Hi guys, I am new to clojure spec, It looks like it can be used for data validation and coercion. eg checking if if username and password provided, or if phone number in correct format. But I don’t know how I can show proper error message for failed spec? I was not able to attach any meta data to specs. Any advice on this? Maybe someone got similar ideas? Thanks!

tcoupland10:02:21

@kirill.salykin try explain, explain-str or explain-data

kirill.salykin10:02:48

@tcoupland contains failed predicate, but what I want is to have a custom message in explain-data something like, (s/def ::year integer?, :message “wrong format”) I tried to attach it as meta-data - but no luck

Oliver George10:02:54

I don't think that's possible.

Oliver George10:02:31

Would a lib focused on user input validation be more appropriate?

Oliver George10:02:52

(Vs data structure validation)

kirill.salykin11:02:03

But clojure.spec looked so good to describe form objects… I guess I’ll find some validation library, thanks

Oliver George11:02:22

I agree it's great for that.

sveri11:02:57

@kirill.salykin I was at a local clojure meetup lately and @akiel presented this library: https://github.com/alexanderkiel/material-comp I totally liked the approach and think this is the direction to go. It basically normalizes a spec and returns a generic error message for it. Everything is based on explain-data.

sveri11:02:10

There is not much in it right now, but it should get you started.

akiel11:02:31

@kirill.salykin I would be happy to hear what you think about it. I’ll certainly separate the validation aspect from the material-ui lib. There are also some slides from the meetup: http://www.slideshare.net/alexanderkiel/form-validation-with-clojure-spec

witek14:02:14

What is the right way to provide a predicate which is always true? I want a spec which is a tuple of a keyword and anything.
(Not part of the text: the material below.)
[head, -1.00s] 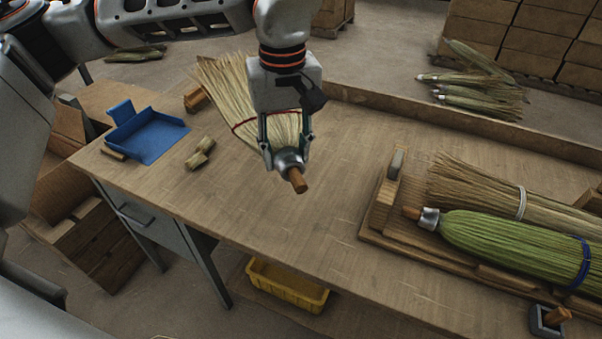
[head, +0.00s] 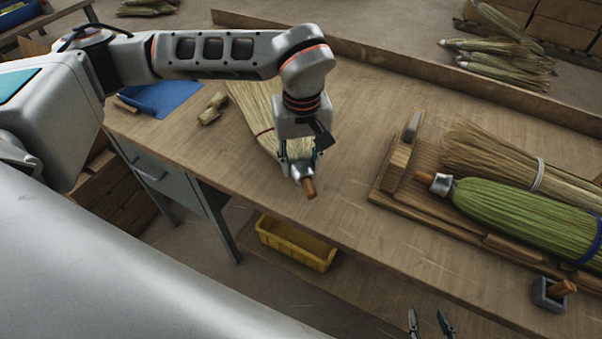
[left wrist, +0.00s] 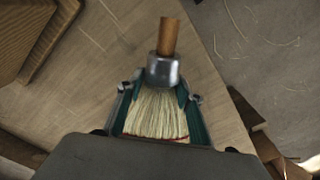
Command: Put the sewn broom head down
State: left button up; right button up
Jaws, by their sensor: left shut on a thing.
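The sewn broom head (head: 255,108) is pale straw with a red band, a silver metal collar and a short wooden stub. My left gripper (head: 302,165) is shut on it near the collar, over the workbench (head: 345,205). The straw fans away toward the back left, partly hidden by my arm. In the left wrist view the straw (left wrist: 155,112) sits between the two fingers, with the collar and stub beyond. I cannot tell whether it touches the bench. My right gripper (head: 429,322) shows only its fingertips at the bottom edge, apart and empty.
A wooden cradle (head: 390,172) at the right holds a green broom head (head: 510,210) and a tan one (head: 500,155). A yellow bin (head: 295,245) is below. The bench middle is clear.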

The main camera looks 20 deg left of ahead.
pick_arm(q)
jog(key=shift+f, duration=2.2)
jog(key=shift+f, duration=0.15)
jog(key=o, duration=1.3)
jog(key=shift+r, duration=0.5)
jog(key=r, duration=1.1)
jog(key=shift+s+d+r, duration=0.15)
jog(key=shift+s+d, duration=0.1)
How to spec the anything?

thheller14:02:45

any? was added for this purpose

witek14:02:57

And how to spec a tuple with an optional element?

witek14:02:41

[:a] or [:b :c] should be valid. Is this possible with a simple tuple? Or do I need an or?

joshjones15:02:00

@witek one way is:

(s/def ::a-or-bc (s/or :a (s/tuple #{:a})
                       :bc (s/tuple #{:b} #{:c})))

joshjones15:02:35

depending on whether it's nested, you can also use cat instead of tuple

pesterhazy17:02:50

a wiki of "how do I spec X?" snippets would be useful

tbaldridge18:02:12

oooh...something like that talk at the last Clojure/Conj where you write example data and the computer starts generating specs until it finds one that matches all your example input?

richiardiandrea19:02:11

If I have:

(s/fdef resource->relationship
  :args (s/cat :from-fn (s/fspec :args (s/cat :resource :resource/entity)
                                 :ret qualified-keyword?))
  :ret :relationship/entity)
and my from-fn, which is :name runs fine: (:name {:name "item-definition-components", :description "The list of item definition components.", :uri "{item-definition}/components", :list-of "item-definition-component", :family-id :itemdefinitions, :id :itemdefinitions/item-definition-components}) Why is that if I instrument I get:
Call to #'rest-resources-viz.extractor/resource->relationship did not conform to spec:
                            In: [0] val: "" fails at: [:args :from-fn :ret] predicate: qualified-keyword?
                            :clojure.spec/args  (:name {:name "item-definition-components", :description "The list of item definition components.", :uri "{item-definition}/components", :list-of "item-definition-component", :family-id :itemdefinitions, :id :itemdefinitions/item-definition-components})
                            :clojure.spec/failure  :instrument

richiardiandrea19:02:10

it looks like it runs it in a different way when instrumented

richiardiandrea19:02:55

I am now doubting, is instrument good for use at the repl?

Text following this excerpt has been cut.